(SHORT TASK): Below this line are records; write out exactly the lines from the one containing "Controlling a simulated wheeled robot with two" through the one containing "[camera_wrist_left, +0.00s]", with the pictures left out.

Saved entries

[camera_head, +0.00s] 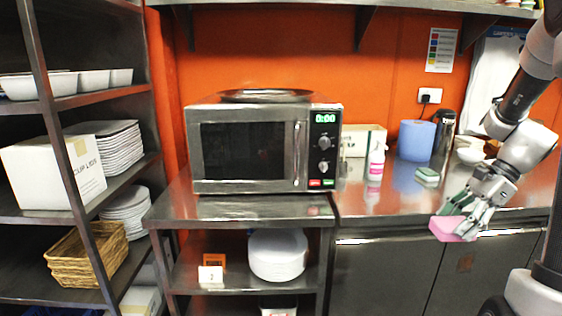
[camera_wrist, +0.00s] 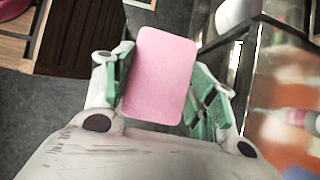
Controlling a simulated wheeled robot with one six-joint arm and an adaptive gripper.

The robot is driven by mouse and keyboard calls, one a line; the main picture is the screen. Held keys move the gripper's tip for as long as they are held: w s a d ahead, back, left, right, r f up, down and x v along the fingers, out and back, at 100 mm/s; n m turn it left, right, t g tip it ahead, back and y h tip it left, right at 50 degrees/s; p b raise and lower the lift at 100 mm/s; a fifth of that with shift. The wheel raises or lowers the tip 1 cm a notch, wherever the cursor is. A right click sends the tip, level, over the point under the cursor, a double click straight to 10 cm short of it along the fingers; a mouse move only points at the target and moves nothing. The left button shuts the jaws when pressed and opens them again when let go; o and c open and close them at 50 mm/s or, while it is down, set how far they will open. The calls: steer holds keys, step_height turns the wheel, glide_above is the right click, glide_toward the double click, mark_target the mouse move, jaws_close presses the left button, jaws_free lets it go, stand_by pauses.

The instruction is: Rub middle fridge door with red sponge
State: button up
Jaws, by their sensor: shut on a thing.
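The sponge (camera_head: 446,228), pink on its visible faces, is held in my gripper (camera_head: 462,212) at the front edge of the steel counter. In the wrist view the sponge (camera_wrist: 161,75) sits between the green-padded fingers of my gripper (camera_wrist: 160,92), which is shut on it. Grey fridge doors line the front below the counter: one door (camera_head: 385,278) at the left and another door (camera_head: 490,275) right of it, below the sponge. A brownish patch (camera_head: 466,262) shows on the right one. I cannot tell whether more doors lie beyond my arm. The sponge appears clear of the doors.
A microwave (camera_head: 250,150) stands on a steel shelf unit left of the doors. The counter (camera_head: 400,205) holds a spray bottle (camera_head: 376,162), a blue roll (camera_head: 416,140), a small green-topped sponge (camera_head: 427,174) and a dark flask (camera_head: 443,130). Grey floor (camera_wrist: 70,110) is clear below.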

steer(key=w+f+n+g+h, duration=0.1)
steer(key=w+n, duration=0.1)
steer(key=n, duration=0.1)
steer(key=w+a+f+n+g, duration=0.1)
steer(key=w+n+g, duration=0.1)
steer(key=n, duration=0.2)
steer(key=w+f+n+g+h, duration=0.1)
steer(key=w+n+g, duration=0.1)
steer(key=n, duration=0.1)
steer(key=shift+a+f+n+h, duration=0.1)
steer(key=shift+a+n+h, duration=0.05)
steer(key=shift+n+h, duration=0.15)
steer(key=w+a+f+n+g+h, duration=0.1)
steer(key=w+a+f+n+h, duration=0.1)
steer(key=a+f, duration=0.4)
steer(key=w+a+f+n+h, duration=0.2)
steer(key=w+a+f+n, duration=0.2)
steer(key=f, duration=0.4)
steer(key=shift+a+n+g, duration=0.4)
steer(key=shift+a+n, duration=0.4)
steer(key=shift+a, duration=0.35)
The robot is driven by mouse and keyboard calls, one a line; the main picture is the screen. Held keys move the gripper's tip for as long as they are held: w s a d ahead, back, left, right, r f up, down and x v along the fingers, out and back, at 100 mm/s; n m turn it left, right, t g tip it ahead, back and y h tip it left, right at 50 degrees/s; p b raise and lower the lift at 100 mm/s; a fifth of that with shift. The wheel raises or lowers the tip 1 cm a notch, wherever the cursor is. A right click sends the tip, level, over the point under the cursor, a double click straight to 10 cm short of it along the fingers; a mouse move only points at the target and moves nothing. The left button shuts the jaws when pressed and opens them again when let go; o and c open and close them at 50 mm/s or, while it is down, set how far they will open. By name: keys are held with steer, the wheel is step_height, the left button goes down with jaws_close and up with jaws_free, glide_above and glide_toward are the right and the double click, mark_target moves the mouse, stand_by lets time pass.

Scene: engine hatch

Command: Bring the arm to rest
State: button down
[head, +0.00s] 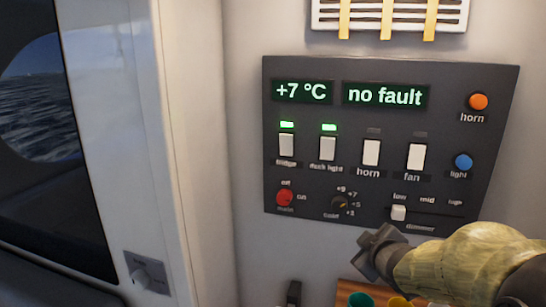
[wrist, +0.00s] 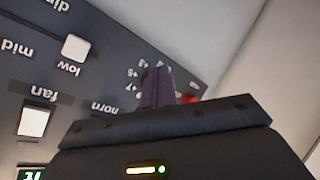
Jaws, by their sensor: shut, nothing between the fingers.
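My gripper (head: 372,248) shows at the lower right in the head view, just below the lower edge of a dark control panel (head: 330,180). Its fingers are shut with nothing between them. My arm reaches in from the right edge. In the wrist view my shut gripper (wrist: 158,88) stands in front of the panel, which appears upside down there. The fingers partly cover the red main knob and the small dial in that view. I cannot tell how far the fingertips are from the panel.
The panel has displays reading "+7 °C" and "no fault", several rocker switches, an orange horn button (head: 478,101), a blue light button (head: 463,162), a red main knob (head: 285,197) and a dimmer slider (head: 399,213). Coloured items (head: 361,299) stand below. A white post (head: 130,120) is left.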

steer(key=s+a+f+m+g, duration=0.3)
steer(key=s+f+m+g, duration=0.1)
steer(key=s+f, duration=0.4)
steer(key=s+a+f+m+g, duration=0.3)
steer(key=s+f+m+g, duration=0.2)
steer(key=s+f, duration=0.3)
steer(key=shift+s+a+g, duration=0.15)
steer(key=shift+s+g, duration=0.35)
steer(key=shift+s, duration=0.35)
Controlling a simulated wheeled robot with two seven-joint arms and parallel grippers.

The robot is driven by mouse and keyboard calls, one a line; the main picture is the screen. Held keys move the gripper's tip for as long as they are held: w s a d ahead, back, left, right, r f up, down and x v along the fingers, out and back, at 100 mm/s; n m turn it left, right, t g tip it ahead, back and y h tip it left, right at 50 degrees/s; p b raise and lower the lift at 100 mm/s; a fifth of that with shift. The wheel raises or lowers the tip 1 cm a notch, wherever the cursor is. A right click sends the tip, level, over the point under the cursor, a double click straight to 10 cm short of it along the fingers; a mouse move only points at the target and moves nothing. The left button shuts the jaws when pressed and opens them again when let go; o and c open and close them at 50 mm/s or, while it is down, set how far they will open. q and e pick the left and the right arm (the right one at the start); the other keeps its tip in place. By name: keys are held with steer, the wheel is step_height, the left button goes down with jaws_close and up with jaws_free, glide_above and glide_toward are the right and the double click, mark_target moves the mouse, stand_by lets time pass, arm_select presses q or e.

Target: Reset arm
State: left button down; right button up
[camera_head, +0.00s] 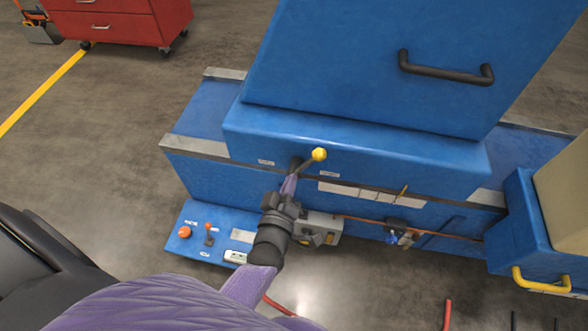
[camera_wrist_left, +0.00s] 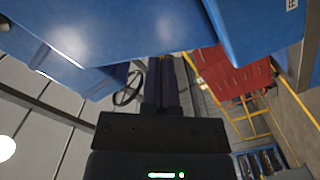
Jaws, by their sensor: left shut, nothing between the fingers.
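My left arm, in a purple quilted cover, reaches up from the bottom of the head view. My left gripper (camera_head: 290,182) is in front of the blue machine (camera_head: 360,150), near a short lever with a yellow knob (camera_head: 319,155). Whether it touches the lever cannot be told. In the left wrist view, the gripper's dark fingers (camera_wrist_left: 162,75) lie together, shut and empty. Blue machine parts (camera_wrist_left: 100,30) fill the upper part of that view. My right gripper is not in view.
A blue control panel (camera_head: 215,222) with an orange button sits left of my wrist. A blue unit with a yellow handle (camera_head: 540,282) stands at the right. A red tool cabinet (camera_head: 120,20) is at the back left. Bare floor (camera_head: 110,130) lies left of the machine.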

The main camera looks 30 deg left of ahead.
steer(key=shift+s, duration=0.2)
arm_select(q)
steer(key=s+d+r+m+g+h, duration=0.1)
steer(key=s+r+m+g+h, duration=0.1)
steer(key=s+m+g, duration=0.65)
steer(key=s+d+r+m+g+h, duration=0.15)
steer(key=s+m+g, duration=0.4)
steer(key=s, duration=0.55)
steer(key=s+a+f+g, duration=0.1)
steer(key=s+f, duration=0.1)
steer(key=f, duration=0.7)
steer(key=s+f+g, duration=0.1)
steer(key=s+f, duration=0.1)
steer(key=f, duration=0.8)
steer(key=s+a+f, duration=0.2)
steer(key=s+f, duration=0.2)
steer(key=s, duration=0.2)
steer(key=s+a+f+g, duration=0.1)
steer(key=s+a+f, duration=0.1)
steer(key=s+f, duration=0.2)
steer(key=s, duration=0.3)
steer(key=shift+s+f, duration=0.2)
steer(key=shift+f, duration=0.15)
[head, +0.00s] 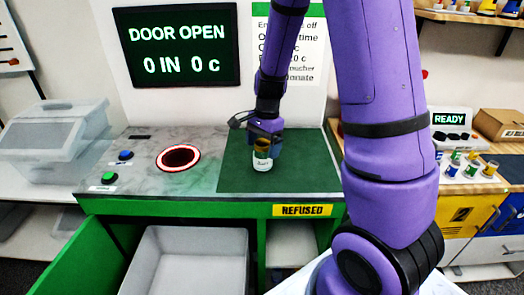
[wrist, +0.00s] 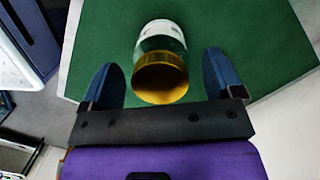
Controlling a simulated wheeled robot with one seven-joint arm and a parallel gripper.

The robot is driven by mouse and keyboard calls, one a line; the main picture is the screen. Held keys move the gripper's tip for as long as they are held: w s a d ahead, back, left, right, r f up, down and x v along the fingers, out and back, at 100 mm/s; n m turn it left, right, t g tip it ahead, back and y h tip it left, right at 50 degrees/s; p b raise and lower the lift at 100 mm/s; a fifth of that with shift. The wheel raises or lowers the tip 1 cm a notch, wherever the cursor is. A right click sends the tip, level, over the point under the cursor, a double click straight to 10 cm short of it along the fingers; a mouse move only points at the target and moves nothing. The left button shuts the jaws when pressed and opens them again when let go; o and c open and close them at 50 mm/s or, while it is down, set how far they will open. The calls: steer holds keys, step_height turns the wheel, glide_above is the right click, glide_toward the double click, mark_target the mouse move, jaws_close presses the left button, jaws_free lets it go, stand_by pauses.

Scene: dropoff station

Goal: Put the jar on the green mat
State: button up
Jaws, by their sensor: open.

(SOLUTION FOR THIS EXERCISE):
Controlling a simulated wheeled robot with two seven-joint arms and parallel grippers.

The robot is driven by mouse and keyboard calls, one a line; the main picture is the screen. Held keys move the gripper's tip for as long as they are held: w s a d ahead, back, left, right, r f up, down and x v along the fingers, out and back, at 100 mm/s; n m turn it left, right, t g tip it ahead, back and y h tip it left, right at 50 degrees/s; p b raise and lower the lift at 100 mm/s; a fifth of that with shift. The wheel raises or lowers the tip 1 cm a notch, wherever the cursor is. A right click sends the tip, level, over the point under the cursor, a double click straight to 10 cm short of it along the fingers; a mouse move only points at the target and moves nothing. The left button shuts the jaws when pressed and opens them again when let go; o and c open and close them at 50 mm/s or, while it is down, set how far they will open. q and e pick the left and the right arm (the right one at the start); the other keeps its tip in place. By name: keys are held with steer, the wheel is step_height, the left button goes down with jaws_close and up with jaws_free, glide_above and glide_toward are the right and the double click, mark_target moves the mouse, stand_by lets time pass, arm_select presses q or e.

Target: Reset arm
State: left button down; right button up
[camera_head, +0.00s] 
[camera_wrist_left, +0.00s] 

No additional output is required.